▶ What you should do
Return each line holding the string "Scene".

▶ Data shown

+ + + + +

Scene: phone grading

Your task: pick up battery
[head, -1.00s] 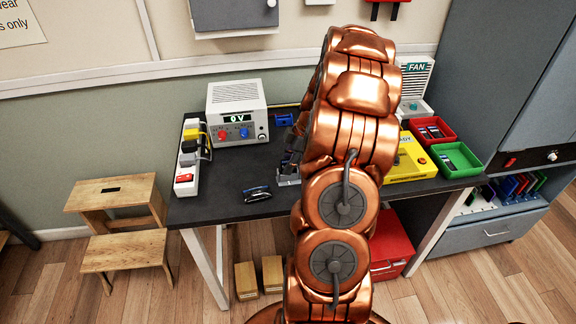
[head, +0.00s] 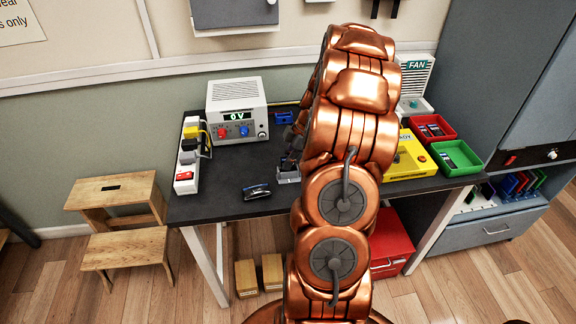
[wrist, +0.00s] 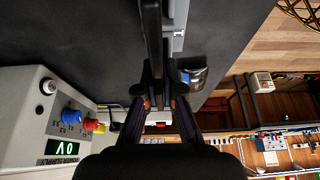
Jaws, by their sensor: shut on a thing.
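My gripper (wrist: 157,100) is shut on a thin dark slab, likely the battery (wrist: 152,45), seen nearly edge-on in the wrist view. In the head view my copper arm hides most of the gripper and what it holds; only dark parts show above a small grey holder (head: 288,177) on the bench. The holder's grey edge also shows beside the slab in the wrist view (wrist: 178,40). I cannot tell whether the slab is clear of the holder.
The dark bench (head: 220,190) carries a power supply (head: 238,112) reading 0 V, a power strip (head: 187,158), a dark blue device (head: 256,191), a yellow box (head: 410,160), a red tray (head: 447,138) and a green tray (head: 470,168).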

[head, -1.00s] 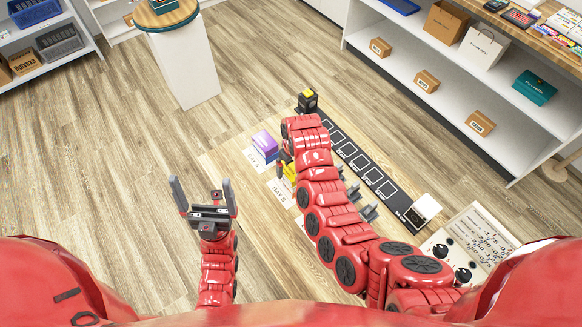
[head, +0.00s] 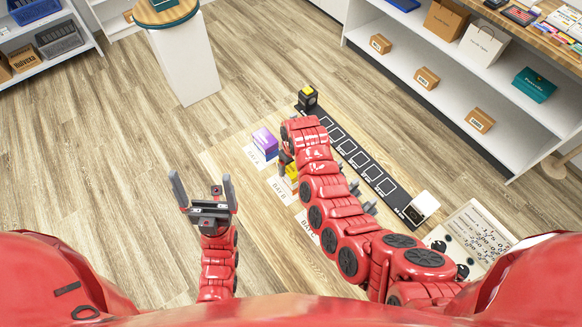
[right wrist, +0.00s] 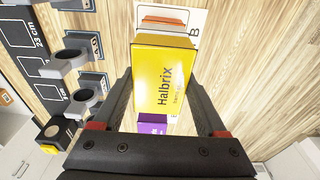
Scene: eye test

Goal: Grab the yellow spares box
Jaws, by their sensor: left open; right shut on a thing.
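The yellow box (head: 291,173), printed "Halbrix", is partly hidden behind my right arm in the head view. It shows large in the right wrist view (right wrist: 165,88), between the two fingers of my right gripper (right wrist: 164,78). That gripper is shut on it, one finger along each side. A white card (right wrist: 186,20) marked B lies by the box's far end. I cannot tell whether the box is clear of the surface. My left gripper (head: 200,178) is open and empty, well to the left of the box.
A purple box (head: 265,142) stands close by on the card for bay A. A dark strip (head: 357,160) with white outlined squares runs to the right, with grey holders (right wrist: 70,58) beside it. A black and yellow device (head: 307,96) stands at its far end. A white pedestal (head: 184,65) stands farther back.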

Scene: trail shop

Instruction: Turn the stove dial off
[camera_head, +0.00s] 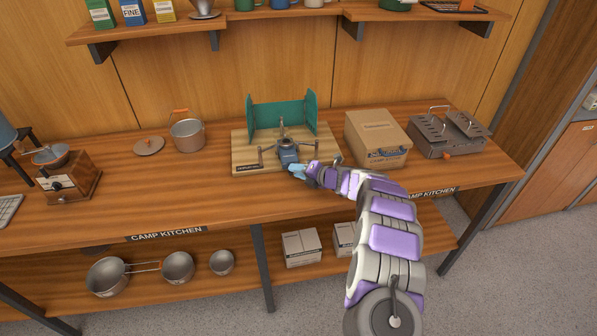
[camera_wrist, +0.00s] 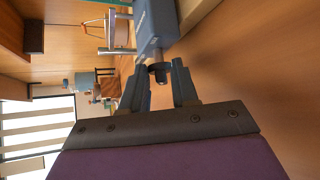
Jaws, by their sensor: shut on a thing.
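A small camp stove with a blue-grey body (camera_head: 287,151) and splayed metal supports stands on a wooden board (camera_head: 246,160), in front of a green folding windscreen (camera_head: 279,116). My gripper (camera_head: 297,171) is at the stove's front. In the wrist view the stove body (camera_wrist: 154,25) is at the top, with a short stem leading to a dark round dial (camera_wrist: 158,73). My gripper (camera_wrist: 158,80) has a finger on each side of the dial and is shut on it. The dial is hidden behind the gripper in the head view, and its setting cannot be read.
A metal pot (camera_head: 187,134), a lid (camera_head: 149,146) and a wooden grinder (camera_head: 70,182) are to the left. The counter front (camera_head: 185,205) left of my arm is clear.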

+ + + + +

▶ Response to this exercise
Scene: phone grading
Scene: eye test
Scene: trail shop

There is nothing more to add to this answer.